Of course, this is a rather daft point of view. I mean, come on, thanks to this course I am able to do what I do actually love doing – learning – AND I get paid to do it! This is bliss compared to those times when I’ve had to work to pay the bills – I’ve had all my bills paid for me now for 3 years now, and can enjoy the same next year (with a shortfall of about £500 due to an increase in the rent…). (What? Student loan repayments? What’s that…?)

So yes, I’m very fortunate to be in this position.

But I still don’t want to go back to the UK in 10 weeks!

…anyway, back to the grammar.

3 Responses

  1. I don’t really feel like a one-year exchange student, I feel more like someone who lives in Tokyo with their partner, and is being told they have to go work abroad for a year.
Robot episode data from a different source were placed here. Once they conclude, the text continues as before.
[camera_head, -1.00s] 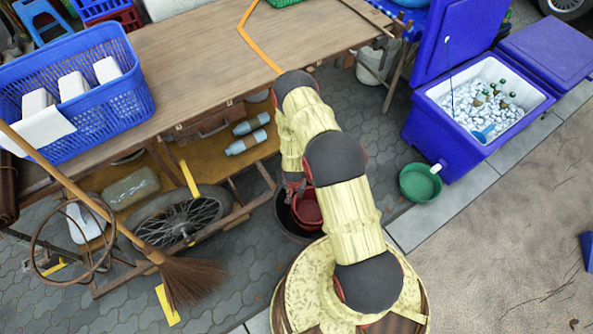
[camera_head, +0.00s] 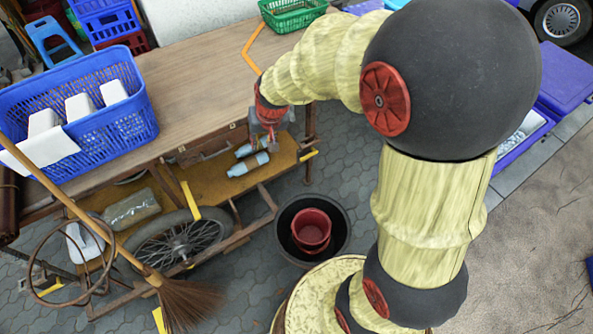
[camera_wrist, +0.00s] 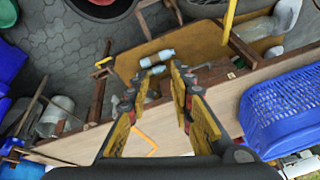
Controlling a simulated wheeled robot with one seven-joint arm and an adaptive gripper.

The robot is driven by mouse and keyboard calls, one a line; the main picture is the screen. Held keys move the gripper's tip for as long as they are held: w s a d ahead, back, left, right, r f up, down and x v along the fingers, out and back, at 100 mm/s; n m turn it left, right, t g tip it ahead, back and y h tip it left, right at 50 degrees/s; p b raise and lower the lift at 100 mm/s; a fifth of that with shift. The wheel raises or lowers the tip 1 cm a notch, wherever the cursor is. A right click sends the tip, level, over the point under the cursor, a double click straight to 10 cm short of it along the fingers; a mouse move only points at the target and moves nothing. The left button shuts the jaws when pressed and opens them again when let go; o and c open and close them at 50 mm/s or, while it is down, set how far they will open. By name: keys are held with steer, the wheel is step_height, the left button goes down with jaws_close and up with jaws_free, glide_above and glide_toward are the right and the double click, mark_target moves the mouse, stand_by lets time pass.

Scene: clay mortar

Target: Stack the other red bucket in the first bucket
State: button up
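A red bucket (camera_head: 311,228) stands upright inside a round black tub (camera_head: 341,249) on the paving in the head view. I cannot tell whether a second red bucket is nested in it; no separate one shows. In the wrist view, the tub (camera_wrist: 72,6) is cut off at the top edge. My gripper (camera_head: 268,125) is raised above and to the left of the tub, by the table's front edge. In the wrist view, my gripper's fingers (camera_wrist: 162,86) are apart with nothing between them.
A wooden table (camera_head: 200,62) holds a blue basket (camera_head: 120,110) and a green basket (camera_head: 290,14). Under it are bottles (camera_head: 248,165) and a wheel (camera_head: 180,245). A broom (camera_head: 185,303) leans at the left. A purple cooler (camera_head: 520,145) is partly hidden by my arm.

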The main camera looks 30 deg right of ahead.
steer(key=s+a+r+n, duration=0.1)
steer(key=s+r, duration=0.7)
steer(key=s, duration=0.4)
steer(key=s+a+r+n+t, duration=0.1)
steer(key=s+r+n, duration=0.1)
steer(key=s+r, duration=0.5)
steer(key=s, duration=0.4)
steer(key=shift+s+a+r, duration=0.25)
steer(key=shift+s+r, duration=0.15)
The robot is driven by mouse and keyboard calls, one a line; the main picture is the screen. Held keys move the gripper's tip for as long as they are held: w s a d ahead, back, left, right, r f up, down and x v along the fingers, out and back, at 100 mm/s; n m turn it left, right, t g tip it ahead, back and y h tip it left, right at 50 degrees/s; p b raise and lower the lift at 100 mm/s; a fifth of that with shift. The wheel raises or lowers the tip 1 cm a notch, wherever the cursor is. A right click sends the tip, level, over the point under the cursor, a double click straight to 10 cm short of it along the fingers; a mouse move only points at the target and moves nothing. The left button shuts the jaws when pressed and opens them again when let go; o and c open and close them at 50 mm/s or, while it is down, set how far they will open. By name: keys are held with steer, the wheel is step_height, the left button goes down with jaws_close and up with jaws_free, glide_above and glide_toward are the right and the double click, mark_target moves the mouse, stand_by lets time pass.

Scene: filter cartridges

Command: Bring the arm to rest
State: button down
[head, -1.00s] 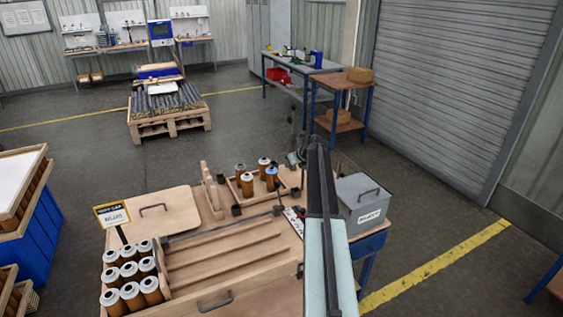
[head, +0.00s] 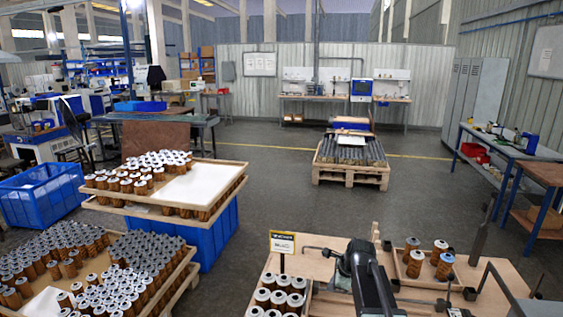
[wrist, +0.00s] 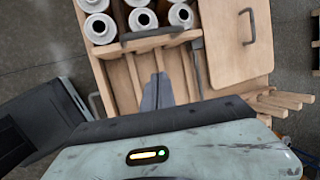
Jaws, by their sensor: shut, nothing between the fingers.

I loathe long-distant relationships, and just with *Twinkle* being away in Kansai for a couple of days (as she is this weekend), well, it kind of leaves me feeling disabled and agitated.

    Sometimes I feel that I just want to get on with my life, without the ‘interference’ of uni.

    I know EXACTLY what you mean. You, me, Jon, drowning our sorrows at the Interval next year then?

  2. I think so! There may be a few more in our year in the same boat too – three of them as far as I know.

    What a happy bunch we’ll be!

  3. Three? This is what happens when you live outside Tokyo – I’m completely out of the loop! I can think of one more for definite, one possible, then… Total blank. Clearly the first few of those drinks will just involve the Tokyoites educating inaka-ites like myself of what’s been going on for the past year!